(Rows about robot tasks)
** Begin **

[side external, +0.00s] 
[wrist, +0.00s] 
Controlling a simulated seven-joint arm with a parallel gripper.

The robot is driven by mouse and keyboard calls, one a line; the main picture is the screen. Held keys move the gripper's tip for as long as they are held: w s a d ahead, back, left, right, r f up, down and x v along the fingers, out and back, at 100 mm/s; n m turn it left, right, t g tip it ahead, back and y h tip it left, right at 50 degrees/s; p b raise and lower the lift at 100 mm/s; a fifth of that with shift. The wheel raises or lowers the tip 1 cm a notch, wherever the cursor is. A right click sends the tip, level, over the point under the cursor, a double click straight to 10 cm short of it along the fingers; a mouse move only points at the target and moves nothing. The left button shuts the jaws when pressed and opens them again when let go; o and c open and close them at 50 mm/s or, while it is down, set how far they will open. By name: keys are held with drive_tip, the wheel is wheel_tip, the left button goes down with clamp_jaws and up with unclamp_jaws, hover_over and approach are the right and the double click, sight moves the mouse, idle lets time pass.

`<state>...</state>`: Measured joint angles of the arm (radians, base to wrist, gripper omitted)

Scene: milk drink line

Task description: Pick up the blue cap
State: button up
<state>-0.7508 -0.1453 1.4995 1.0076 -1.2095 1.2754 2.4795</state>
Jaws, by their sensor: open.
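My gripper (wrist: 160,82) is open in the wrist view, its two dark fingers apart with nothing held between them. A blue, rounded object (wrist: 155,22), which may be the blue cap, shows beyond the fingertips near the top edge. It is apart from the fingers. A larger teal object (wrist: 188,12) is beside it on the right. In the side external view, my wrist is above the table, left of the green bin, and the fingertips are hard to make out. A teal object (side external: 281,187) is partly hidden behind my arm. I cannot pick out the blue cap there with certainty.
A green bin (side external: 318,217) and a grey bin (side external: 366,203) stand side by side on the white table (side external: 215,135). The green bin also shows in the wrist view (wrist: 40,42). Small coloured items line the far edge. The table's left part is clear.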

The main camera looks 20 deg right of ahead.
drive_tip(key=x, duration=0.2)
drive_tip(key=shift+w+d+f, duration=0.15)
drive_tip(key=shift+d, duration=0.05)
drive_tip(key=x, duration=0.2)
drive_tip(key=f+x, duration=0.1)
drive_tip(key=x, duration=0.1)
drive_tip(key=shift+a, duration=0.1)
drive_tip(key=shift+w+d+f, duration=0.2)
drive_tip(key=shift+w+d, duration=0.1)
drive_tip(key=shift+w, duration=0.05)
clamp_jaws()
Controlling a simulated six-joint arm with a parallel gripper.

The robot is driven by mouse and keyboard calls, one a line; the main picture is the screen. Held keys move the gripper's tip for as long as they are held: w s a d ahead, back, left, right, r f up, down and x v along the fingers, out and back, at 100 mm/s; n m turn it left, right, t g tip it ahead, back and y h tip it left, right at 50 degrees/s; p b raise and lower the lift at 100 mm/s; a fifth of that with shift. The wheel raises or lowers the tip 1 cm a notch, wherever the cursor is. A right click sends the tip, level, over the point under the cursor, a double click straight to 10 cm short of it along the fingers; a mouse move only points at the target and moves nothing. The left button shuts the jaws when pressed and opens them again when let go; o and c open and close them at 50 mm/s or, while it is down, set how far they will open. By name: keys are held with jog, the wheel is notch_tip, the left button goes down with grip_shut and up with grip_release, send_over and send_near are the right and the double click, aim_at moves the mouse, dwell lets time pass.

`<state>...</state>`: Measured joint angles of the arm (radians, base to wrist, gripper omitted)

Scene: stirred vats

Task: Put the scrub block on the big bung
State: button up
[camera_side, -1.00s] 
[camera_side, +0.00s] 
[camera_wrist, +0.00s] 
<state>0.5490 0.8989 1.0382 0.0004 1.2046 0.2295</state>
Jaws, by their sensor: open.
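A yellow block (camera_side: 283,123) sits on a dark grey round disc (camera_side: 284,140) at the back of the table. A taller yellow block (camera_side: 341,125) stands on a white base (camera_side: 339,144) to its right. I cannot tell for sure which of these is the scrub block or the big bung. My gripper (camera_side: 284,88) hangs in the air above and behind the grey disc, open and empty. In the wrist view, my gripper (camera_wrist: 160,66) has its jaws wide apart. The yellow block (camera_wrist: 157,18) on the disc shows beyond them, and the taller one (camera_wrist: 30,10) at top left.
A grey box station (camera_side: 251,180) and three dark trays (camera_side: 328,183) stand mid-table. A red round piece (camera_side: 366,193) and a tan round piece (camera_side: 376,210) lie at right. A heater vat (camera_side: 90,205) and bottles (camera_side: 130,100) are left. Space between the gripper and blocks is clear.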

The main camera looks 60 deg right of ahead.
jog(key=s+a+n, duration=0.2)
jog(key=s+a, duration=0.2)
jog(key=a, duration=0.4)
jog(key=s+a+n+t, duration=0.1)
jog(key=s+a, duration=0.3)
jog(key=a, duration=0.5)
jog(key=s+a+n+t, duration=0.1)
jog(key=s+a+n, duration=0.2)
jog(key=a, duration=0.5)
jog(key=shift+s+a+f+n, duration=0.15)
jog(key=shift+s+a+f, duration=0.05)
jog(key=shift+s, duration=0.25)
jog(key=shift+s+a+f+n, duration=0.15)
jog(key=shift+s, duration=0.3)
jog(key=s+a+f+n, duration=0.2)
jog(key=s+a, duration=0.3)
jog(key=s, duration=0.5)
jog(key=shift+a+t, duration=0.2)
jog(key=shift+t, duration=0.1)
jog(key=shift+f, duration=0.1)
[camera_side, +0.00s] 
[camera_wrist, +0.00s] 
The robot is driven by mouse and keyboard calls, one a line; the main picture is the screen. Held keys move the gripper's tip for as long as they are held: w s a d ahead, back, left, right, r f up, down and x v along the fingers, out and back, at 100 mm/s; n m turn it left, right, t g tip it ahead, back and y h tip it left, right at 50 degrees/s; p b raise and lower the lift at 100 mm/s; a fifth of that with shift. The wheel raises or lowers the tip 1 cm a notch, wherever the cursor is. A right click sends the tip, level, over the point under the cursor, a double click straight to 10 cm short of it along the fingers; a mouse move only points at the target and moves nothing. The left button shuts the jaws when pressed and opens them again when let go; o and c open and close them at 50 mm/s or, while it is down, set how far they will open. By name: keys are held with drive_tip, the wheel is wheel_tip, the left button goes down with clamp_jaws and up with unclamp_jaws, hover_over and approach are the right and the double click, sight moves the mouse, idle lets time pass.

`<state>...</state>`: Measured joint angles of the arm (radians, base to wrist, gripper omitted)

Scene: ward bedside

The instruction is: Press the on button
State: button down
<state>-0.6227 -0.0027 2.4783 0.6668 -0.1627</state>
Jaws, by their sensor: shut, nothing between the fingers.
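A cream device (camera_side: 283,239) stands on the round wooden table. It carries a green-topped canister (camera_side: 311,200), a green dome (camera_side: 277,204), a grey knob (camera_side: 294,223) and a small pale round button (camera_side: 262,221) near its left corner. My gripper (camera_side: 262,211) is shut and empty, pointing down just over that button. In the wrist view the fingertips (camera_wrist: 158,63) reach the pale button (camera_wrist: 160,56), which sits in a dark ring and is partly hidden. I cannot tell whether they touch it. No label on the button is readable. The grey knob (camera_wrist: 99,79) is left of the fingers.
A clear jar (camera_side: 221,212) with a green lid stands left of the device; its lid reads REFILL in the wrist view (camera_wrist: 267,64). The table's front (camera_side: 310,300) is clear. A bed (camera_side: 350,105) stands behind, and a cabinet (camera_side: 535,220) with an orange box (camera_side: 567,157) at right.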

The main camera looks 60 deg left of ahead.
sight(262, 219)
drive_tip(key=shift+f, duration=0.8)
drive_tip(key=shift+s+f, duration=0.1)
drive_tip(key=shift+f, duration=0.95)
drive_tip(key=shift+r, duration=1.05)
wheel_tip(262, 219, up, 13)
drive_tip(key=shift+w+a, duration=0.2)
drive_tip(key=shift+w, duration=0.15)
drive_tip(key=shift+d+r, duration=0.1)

** End **

Problem to work on »
Repeat, word for word, only the lines from the line holding "State: button down" through the line holding "<state>-0.6227 -0.0027 2.4783", with both of those lines included.

Full solution »
State: button down
<state>-0.6227 -0.0027 2.4783 0.6668 -0.1627</state>

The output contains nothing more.